Entries from a dataset
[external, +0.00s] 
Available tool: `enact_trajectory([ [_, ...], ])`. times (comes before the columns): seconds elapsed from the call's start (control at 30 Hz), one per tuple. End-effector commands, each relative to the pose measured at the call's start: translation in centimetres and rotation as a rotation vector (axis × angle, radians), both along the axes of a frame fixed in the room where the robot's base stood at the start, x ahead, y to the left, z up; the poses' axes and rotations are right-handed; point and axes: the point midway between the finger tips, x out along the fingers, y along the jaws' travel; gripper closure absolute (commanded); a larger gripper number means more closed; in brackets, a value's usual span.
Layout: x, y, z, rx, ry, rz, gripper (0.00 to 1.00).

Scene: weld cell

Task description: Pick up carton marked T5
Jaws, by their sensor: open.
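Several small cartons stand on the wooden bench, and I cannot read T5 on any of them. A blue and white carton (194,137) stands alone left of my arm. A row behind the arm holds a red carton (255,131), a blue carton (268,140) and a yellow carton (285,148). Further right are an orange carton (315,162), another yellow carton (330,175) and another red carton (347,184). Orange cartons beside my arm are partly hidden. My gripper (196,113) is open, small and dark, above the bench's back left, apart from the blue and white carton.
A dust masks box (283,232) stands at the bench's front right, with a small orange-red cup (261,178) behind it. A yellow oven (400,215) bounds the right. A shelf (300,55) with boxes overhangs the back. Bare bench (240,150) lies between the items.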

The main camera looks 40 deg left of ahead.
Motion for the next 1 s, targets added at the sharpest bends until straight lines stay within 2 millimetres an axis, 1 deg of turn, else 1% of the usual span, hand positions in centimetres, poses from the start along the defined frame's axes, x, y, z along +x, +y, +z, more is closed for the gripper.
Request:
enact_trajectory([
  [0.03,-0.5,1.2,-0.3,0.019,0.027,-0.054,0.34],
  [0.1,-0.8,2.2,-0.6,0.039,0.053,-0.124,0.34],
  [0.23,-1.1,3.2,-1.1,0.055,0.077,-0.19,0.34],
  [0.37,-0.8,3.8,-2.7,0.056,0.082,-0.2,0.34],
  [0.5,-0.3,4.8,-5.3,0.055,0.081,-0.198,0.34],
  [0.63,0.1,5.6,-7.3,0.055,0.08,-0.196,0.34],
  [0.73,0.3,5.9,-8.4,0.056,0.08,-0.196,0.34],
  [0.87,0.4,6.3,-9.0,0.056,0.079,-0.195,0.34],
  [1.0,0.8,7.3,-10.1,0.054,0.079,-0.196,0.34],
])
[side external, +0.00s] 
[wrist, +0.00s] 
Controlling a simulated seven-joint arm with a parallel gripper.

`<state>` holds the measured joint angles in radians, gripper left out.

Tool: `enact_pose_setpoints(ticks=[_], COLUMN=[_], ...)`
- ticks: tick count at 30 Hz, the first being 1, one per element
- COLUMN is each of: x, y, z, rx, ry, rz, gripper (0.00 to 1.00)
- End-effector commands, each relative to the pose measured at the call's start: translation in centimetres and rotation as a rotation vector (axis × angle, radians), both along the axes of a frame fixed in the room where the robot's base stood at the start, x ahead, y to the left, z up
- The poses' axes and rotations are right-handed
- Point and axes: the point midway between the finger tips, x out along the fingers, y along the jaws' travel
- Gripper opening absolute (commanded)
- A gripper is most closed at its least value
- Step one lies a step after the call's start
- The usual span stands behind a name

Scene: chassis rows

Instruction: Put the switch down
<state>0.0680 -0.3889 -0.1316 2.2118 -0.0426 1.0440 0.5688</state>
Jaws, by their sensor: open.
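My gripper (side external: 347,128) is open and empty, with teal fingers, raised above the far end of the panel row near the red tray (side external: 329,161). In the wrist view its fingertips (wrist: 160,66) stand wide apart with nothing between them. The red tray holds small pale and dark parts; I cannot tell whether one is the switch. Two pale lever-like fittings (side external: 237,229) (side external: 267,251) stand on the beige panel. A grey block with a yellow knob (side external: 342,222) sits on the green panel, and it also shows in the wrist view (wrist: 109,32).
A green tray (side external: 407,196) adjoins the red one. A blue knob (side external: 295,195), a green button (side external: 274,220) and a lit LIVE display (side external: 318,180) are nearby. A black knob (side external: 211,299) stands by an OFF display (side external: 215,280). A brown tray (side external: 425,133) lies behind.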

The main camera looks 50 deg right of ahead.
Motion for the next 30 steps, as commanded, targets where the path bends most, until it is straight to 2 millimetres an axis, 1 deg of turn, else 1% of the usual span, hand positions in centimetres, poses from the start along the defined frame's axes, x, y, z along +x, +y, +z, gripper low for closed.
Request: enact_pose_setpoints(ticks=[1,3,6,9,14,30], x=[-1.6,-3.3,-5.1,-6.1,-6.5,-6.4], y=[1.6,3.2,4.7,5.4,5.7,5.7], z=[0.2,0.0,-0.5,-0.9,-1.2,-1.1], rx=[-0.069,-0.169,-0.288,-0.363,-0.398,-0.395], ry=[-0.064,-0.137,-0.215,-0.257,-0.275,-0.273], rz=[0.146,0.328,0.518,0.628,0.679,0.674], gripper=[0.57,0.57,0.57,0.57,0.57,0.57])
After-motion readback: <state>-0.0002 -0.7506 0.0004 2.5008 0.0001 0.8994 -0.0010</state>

Objective:
Extract every line containing the string "each" from the data above.

Task solution:
Available tool: `enact_trajectory([ [_, ...], ])`. times (comes before the columns): seconds elapsed from the call's start (control at 30 Hz), one per tuple. End-effector commands, each relative to the pose measured at the call's start: translation in centimetres and rotation as a rotation vector (axis × angle, radians), both along the axes of a frame fixed in the room where the robot's base stood at the start, x ahead, y to the left, z up; the poses' axes and rotations are right-handed; point and axes: the point midway between the finger tips, x out along the fingers, y along the jaws' travel; gripper closure absolute (commanded); a larger gripper number means more closed; in brackets, a value's usual span.
- COLUMN is each of: x, y, z, rx, ry, rz, gripper (0.00 to 1.00)
- End-effector commands, each relative to the pose measured at the call's start: translation in centimetres and rotation as a rotation vector (axis × angle, radians), both along the axes of a frame fixed in the room where the robot's base stood at the start, x ahead, y to the left, z up

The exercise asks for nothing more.